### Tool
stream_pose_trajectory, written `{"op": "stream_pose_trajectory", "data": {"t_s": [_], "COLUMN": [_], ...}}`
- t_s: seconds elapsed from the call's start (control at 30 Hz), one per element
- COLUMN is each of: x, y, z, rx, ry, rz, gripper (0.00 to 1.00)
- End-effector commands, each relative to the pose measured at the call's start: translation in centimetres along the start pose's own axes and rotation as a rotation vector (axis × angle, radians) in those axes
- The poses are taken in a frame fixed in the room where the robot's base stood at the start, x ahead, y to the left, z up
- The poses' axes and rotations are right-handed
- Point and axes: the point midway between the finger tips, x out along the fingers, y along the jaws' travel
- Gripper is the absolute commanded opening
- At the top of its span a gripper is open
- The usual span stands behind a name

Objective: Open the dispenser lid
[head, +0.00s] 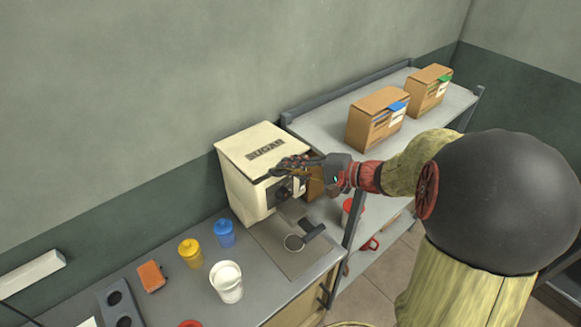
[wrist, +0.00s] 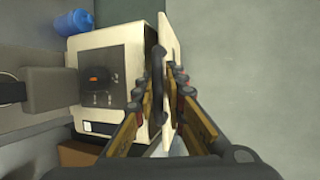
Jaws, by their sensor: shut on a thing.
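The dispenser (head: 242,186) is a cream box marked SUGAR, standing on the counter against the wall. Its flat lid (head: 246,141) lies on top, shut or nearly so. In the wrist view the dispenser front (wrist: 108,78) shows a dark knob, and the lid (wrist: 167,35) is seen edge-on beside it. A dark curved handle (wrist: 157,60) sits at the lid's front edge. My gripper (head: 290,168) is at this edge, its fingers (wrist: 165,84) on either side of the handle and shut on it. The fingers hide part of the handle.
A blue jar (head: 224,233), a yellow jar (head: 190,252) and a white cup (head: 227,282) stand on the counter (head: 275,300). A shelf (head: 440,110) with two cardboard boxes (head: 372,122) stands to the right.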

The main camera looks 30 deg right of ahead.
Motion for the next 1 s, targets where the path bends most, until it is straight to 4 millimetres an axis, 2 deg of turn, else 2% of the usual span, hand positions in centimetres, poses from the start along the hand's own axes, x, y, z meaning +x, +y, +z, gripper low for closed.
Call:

_ _ _ _ _ _ _

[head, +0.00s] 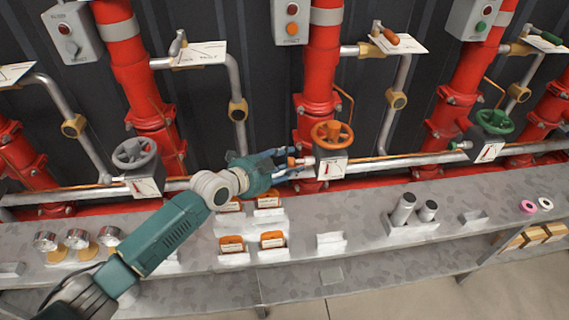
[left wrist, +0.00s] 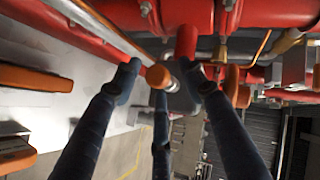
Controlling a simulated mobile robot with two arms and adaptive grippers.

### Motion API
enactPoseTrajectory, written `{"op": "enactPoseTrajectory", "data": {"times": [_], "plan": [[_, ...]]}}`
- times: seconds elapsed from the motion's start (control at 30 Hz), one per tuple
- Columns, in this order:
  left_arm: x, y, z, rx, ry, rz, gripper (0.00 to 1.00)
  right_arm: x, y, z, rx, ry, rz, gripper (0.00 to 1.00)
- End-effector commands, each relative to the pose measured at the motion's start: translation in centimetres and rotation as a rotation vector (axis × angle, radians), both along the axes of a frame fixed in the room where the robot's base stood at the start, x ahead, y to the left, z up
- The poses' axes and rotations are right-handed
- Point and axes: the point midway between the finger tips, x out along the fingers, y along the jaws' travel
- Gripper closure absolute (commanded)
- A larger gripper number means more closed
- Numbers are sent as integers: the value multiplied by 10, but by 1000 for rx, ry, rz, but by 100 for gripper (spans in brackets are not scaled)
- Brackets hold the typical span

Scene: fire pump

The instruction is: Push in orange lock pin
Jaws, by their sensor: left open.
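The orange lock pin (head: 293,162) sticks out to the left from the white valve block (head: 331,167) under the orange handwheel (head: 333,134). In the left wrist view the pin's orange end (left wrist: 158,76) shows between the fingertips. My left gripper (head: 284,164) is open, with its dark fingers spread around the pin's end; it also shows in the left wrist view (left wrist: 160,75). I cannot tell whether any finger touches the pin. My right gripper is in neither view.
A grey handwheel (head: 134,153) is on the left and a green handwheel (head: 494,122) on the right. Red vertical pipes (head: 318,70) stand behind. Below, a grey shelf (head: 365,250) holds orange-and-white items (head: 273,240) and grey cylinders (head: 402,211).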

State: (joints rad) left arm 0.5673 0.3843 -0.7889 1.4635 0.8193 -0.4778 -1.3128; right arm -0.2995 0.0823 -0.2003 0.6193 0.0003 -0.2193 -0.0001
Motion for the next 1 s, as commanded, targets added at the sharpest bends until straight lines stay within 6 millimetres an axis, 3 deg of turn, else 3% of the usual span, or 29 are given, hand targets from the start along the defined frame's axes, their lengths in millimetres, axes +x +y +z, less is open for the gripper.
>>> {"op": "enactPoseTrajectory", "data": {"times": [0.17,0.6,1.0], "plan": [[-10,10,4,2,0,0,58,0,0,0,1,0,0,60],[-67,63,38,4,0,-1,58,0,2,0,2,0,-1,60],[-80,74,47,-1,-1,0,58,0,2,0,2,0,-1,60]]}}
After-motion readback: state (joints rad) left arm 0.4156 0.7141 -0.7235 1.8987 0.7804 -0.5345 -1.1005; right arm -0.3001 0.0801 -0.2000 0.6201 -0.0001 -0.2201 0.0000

_ _ _ _ _ _ _

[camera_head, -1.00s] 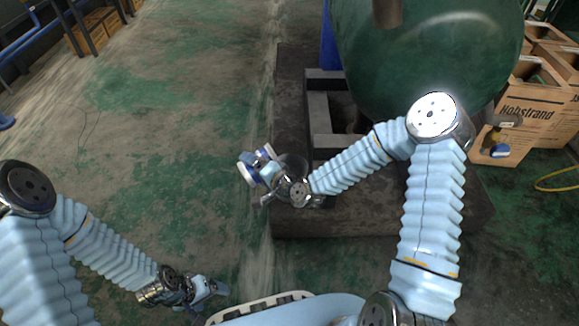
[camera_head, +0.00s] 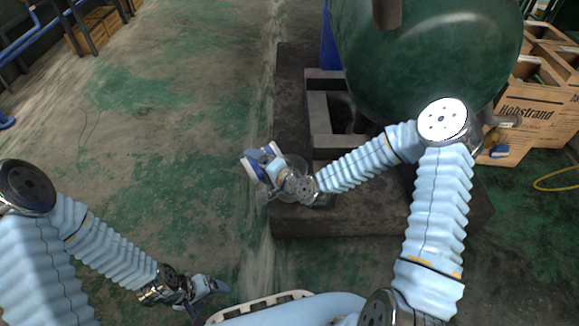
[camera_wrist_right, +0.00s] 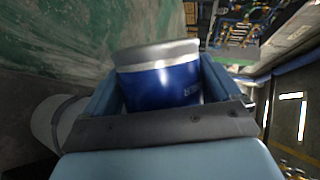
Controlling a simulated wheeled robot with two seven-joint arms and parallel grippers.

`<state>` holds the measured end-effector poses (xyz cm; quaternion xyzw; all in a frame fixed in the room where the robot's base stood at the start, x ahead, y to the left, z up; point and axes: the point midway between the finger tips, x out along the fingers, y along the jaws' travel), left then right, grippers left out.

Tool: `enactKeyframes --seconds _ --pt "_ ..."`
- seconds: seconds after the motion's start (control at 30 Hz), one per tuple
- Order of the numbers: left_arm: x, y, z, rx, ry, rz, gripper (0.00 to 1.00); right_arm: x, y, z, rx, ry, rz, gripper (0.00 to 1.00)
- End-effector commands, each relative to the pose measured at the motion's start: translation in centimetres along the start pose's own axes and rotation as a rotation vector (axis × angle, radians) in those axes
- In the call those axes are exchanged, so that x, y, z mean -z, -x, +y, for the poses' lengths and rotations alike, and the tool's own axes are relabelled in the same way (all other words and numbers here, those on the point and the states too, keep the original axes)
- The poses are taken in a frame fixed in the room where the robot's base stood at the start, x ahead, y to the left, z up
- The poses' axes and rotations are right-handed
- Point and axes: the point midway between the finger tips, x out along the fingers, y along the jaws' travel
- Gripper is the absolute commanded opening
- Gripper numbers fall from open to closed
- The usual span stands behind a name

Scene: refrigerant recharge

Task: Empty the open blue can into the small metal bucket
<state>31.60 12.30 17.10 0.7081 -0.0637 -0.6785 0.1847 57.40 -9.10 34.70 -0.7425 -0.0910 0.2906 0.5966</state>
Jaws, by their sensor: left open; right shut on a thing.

_ _ _ _ _ _ _

Challenge: Give again, exactly as written above, every line from the one holding "[left wrist, +0.00s]" to the one holding "The instruction is: Push in orange lock pin", with both ends kept and the pictures left out.

Reply to the exercise:
[left wrist, +0.00s] 
Controlling a simulated mobile robot with two arms and adaptive grippers.

### Motion API
enactPoseTrajectory, written `{"op": "enactPoseTrajectory", "data": {"times": [_], "plan": [[_, ...]]}}`
- times: seconds elapsed from the motion's start (control at 30 Hz), one per tuple
- Columns, in this order:
  left_arm: x, y, z, rx, ry, rz, gripper (0.00 to 1.00)
  right_arm: x, y, z, rx, ry, rz, gripper (0.00 to 1.00)
- End-effector commands, each relative to the pose measured at the motion's start: translation in centimetres and rotation as a rotation vector (axis × angle, radians), both along the axes of a frame fixed in the room where the robot's base stood at the start, x ahead, y to the left, z up
- The poses' axes and rotations are right-handed
- Point and axes: the point midway between the finger tips, x out along the fingers, y along the jaws' travel
- Gripper closure absolute (commanded)
- A larger gripper number means more closed
- Numbers are sent as integers: the value multiplied by 10, but by 1000 for rx, ry, rz, but by 100 for gripper (spans in brackets are not scaled)
- Brackets hold the typical span

Scene: fire pump

The instruction is: Push in orange lock pin

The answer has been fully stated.